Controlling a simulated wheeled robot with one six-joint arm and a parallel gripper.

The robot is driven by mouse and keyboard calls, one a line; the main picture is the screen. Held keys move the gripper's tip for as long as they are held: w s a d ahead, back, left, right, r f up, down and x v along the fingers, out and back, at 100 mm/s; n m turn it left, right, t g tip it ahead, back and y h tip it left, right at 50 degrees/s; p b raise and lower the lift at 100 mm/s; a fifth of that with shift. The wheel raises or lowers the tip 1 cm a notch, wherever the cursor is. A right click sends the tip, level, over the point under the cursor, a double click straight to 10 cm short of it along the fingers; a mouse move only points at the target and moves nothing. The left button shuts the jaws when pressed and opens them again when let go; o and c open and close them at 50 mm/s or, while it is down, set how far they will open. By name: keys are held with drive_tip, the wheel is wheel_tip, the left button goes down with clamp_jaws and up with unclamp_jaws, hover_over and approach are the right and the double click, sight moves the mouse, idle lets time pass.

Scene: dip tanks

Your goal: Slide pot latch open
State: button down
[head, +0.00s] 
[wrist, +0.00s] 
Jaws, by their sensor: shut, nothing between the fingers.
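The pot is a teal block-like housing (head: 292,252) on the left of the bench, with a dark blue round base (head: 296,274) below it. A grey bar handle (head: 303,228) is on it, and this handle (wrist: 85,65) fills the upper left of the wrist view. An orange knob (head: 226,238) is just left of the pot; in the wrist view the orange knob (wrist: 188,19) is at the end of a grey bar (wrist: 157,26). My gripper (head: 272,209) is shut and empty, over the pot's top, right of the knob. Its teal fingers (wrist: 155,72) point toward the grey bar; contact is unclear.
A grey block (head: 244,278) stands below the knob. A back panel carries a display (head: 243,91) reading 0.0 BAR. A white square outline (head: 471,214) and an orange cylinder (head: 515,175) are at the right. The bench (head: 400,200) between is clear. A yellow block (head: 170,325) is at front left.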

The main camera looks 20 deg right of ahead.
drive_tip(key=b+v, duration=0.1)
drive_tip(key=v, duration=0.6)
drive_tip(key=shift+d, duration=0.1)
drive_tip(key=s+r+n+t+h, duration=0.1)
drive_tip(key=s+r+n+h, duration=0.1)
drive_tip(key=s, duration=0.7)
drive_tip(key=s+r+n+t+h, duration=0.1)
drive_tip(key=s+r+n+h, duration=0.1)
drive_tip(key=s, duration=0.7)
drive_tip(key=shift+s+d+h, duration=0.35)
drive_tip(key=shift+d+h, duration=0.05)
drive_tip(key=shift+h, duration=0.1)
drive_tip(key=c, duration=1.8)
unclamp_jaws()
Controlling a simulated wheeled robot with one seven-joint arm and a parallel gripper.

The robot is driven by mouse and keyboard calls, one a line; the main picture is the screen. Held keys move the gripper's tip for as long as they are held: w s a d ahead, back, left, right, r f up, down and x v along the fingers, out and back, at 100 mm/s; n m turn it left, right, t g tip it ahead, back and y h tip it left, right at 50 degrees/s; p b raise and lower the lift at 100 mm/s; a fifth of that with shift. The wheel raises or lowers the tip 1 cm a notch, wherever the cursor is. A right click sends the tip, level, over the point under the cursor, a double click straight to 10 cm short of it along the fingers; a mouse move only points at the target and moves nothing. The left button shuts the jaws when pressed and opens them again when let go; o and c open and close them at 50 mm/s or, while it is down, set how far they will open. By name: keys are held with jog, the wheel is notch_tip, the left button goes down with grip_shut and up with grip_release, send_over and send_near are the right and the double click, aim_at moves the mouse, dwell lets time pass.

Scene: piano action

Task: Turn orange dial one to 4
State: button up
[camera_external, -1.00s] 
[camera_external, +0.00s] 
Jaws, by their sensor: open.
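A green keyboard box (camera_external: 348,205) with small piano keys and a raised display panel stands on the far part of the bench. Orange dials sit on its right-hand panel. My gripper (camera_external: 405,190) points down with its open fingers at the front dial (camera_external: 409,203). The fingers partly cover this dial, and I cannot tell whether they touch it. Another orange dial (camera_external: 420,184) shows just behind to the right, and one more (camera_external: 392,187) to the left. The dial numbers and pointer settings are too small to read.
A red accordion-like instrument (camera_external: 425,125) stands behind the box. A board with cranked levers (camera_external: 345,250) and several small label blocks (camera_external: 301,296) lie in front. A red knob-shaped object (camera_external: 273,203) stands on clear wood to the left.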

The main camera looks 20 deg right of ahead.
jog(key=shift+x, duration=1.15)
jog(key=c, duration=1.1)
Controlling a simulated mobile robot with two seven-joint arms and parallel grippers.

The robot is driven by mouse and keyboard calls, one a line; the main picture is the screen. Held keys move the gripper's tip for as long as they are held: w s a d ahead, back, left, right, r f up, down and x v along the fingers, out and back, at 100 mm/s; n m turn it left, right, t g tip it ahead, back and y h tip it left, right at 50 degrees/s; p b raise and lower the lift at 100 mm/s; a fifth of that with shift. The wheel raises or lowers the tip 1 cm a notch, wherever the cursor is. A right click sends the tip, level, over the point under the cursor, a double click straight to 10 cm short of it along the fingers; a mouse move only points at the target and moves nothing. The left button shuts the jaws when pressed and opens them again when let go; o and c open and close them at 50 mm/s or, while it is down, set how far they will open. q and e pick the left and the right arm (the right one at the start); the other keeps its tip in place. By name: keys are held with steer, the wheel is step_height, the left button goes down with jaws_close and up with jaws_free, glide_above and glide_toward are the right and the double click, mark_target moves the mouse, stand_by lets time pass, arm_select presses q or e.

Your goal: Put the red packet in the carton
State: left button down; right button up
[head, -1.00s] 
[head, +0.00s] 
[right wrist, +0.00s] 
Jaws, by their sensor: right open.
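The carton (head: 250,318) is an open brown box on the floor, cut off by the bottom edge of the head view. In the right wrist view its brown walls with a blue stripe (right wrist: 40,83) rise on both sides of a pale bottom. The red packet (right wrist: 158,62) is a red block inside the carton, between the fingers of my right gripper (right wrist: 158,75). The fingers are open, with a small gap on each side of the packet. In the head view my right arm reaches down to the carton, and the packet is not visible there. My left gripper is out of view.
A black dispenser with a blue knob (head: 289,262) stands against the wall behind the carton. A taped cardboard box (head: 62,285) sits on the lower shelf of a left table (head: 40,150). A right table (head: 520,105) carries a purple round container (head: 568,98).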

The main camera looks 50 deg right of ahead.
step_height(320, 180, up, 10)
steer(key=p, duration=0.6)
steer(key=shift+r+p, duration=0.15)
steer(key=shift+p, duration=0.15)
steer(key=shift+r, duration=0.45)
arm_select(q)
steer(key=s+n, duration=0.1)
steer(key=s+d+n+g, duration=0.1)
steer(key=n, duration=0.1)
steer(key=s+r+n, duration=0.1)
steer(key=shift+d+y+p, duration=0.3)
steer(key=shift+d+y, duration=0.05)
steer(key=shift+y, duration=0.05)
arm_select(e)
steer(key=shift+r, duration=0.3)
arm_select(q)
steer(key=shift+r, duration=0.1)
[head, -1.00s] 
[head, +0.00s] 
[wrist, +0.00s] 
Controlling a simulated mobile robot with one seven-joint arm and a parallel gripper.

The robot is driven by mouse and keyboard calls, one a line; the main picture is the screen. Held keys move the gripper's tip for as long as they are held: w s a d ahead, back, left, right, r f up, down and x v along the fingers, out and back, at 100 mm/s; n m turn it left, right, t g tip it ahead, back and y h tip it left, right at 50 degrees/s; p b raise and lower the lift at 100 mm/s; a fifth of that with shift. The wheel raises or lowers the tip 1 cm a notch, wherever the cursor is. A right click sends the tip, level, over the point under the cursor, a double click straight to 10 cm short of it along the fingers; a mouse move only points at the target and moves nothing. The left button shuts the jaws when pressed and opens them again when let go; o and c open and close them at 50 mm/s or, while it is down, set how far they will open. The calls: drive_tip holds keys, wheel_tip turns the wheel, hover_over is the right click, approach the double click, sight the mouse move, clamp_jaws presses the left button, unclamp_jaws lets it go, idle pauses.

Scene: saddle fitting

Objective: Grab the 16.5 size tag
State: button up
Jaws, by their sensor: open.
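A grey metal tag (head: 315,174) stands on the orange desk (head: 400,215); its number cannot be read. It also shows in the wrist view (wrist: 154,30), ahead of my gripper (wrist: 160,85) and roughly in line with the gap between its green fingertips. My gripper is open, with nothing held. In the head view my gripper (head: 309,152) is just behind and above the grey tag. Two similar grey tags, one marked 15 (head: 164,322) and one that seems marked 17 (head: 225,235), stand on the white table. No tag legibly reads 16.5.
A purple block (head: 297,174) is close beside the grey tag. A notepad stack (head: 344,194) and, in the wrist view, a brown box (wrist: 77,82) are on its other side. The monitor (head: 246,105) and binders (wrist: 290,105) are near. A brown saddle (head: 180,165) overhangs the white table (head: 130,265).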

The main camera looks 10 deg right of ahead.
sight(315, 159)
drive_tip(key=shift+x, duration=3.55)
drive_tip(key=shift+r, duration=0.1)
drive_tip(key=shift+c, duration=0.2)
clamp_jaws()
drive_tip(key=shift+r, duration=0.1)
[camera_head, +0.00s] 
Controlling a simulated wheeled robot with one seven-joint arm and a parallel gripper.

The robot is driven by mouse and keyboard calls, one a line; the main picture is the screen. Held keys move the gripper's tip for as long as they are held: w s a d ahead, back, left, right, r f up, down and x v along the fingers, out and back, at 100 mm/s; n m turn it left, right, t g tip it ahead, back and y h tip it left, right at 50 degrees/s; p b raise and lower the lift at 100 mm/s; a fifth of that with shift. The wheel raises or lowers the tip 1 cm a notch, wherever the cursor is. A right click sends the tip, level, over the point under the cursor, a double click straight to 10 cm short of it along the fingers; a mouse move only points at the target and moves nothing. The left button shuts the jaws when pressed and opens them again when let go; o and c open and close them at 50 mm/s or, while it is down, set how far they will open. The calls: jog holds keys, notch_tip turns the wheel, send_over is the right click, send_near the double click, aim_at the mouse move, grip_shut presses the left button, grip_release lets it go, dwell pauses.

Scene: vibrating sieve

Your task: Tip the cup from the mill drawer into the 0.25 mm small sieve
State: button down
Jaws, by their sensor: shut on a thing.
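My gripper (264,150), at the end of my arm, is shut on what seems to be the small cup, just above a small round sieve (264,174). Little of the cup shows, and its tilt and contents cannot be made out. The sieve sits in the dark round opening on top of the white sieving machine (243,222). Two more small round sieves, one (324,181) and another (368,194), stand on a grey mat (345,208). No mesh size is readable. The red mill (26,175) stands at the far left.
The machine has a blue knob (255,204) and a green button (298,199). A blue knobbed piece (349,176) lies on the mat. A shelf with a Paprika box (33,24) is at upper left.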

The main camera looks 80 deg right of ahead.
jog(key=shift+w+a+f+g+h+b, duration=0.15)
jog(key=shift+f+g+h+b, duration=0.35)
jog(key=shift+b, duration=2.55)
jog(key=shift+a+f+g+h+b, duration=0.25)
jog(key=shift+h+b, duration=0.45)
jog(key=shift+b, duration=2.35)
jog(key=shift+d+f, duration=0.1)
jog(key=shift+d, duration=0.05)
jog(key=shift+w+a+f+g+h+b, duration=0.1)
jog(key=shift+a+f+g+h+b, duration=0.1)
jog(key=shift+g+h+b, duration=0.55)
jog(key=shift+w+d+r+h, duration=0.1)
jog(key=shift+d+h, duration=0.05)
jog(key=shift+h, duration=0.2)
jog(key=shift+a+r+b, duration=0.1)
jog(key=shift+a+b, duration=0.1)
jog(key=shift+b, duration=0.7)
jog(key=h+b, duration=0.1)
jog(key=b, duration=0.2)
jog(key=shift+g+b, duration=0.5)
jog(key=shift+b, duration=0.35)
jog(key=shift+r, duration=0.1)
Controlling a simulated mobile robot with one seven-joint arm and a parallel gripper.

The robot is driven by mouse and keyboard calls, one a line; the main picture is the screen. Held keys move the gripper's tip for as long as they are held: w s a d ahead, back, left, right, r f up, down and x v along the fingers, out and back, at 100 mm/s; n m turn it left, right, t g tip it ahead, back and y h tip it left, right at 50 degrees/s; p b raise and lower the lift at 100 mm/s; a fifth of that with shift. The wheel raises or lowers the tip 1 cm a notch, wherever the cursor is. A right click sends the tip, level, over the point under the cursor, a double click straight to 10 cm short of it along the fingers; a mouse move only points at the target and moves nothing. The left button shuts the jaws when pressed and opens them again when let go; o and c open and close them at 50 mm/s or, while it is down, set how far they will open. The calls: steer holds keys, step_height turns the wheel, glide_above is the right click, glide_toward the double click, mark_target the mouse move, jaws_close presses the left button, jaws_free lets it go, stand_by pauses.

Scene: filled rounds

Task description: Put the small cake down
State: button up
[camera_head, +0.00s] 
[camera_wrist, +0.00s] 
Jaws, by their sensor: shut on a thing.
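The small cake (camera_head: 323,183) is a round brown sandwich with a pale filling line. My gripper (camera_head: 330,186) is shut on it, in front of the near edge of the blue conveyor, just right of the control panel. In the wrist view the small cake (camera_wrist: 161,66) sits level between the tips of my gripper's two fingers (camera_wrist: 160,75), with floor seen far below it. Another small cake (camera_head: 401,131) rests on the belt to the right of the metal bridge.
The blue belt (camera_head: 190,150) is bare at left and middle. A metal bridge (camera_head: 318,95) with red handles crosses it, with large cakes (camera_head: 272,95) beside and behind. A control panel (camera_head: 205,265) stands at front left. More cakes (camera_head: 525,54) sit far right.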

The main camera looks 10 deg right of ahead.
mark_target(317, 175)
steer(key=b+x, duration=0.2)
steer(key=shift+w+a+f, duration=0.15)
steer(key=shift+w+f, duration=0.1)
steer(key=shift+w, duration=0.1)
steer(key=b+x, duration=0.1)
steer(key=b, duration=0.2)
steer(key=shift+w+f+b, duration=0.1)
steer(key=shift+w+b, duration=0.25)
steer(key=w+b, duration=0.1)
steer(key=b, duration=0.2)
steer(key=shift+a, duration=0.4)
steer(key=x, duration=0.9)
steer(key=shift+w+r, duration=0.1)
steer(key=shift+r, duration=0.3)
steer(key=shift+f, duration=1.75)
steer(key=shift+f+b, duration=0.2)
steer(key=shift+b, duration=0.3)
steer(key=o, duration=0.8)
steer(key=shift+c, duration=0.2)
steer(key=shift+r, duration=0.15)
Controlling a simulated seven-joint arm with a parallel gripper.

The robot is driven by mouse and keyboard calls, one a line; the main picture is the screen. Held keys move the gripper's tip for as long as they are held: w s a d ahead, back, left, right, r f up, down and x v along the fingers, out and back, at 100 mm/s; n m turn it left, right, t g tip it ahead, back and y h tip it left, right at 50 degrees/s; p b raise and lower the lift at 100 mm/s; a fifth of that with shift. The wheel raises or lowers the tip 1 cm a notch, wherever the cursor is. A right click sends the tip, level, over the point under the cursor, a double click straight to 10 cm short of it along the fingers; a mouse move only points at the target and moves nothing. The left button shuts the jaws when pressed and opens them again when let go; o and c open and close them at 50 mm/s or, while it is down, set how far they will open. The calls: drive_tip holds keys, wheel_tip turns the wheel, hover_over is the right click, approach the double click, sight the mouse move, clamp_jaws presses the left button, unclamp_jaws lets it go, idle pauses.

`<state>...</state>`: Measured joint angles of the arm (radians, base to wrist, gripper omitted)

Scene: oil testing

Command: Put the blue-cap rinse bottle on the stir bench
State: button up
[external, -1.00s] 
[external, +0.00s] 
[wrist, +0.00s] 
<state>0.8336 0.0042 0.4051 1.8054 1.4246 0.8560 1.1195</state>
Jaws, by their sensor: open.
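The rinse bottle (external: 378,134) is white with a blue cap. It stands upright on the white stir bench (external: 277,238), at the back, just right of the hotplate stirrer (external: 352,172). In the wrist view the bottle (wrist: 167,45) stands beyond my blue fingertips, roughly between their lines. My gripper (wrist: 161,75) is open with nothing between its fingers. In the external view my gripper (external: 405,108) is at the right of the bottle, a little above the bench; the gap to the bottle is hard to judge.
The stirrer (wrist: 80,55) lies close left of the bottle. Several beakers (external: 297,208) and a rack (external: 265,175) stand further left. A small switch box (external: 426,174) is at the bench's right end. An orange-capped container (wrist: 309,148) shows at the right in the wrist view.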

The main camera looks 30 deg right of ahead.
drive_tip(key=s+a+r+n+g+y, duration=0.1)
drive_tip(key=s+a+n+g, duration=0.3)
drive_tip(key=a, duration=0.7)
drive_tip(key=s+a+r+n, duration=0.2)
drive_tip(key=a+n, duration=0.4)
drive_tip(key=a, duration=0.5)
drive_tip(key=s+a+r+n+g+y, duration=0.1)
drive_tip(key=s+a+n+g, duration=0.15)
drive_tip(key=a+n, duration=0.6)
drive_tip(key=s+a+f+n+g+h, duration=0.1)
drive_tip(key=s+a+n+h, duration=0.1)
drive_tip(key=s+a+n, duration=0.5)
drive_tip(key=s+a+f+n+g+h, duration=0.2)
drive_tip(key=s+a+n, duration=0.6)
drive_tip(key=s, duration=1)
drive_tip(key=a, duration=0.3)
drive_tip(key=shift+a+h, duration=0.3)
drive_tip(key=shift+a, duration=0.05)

____________

## WHAT IS ASKED
Extract every line above that contains the word "Controlling".

## WRITTEN RESPONSE
Controlling a simulated wheeled robot with one six-joint arm and a parallel gripper.
Controlling a simulated wheeled robot with one seven-joint arm and a parallel gripper.
Controlling a simulated mobile robot with two seven-joint arms and parallel grippers.
Controlling a simulated mobile robot with one seven-joint arm and a parallel gripper.
Controlling a simulated wheeled robot with one seven-joint arm and a parallel gripper.
Controlling a simulated mobile robot with one seven-joint arm and a parallel gripper.
Controlling a simulated seven-joint arm with a parallel gripper.

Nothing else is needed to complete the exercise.